**Material to process:**
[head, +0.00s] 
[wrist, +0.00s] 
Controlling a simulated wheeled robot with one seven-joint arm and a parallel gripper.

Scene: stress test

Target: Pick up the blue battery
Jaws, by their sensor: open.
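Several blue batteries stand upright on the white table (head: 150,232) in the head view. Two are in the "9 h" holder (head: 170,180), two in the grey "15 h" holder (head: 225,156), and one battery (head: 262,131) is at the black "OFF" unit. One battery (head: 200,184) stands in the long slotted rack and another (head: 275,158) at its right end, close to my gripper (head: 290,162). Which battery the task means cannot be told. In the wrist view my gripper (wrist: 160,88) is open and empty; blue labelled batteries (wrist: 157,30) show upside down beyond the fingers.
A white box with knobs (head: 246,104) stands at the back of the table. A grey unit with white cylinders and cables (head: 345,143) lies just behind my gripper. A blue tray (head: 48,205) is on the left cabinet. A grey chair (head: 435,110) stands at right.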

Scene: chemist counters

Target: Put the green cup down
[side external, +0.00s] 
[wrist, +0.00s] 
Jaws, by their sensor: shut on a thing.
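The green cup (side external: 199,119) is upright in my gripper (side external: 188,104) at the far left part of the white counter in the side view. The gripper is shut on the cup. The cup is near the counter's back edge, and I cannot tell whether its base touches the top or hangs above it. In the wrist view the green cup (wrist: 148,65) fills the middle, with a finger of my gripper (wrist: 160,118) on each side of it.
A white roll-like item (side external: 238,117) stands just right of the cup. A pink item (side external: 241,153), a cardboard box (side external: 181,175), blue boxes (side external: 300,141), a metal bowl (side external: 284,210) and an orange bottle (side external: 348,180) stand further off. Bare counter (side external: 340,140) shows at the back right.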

**Problem statement:** In full and verbatim, repeat the records given above.

**Solution to the problem:**
[head, +0.00s] 
[wrist, +0.00s] 
Controlling a simulated wheeled robot with one seven-joint arm and a parallel gripper.

Scene: stress test

Target: Pick up the blue battery
Jaws, by their sensor: open.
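Several blue batteries stand upright on the white table (head: 150,232) in the head view. Two are in the "9 h" holder (head: 170,180), two in the grey "15 h" holder (head: 225,156), and one battery (head: 262,131) is at the black "OFF" unit. One battery (head: 200,184) stands in the long slotted rack and another (head: 275,158) at its right end, close to my gripper (head: 290,162). Which battery the task means cannot be told. In the wrist view my gripper (wrist: 160,88) is open and empty; blue labelled batteries (wrist: 157,30) show upside down beyond the fingers.
A white box with knobs (head: 246,104) stands at the back of the table. A grey unit with white cylinders and cables (head: 345,143) lies just behind my gripper. A blue tray (head: 48,205) is on the left cabinet. A grey chair (head: 435,110) stands at right.

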Scene: chemist counters

Target: Put the green cup down
[side external, +0.00s] 
[wrist, +0.00s] 
Jaws, by their sensor: shut on a thing.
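The green cup (side external: 199,119) is upright in my gripper (side external: 188,104) at the far left part of the white counter in the side view. The gripper is shut on the cup. The cup is near the counter's back edge, and I cannot tell whether its base touches the top or hangs above it. In the wrist view the green cup (wrist: 148,65) fills the middle, with a finger of my gripper (wrist: 160,118) on each side of it.
A white roll-like item (side external: 238,117) stands just right of the cup. A pink item (side external: 241,153), a cardboard box (side external: 181,175), blue boxes (side external: 300,141), a metal bowl (side external: 284,210) and an orange bottle (side external: 348,180) stand further off. Bare counter (side external: 340,140) shows at the back right.

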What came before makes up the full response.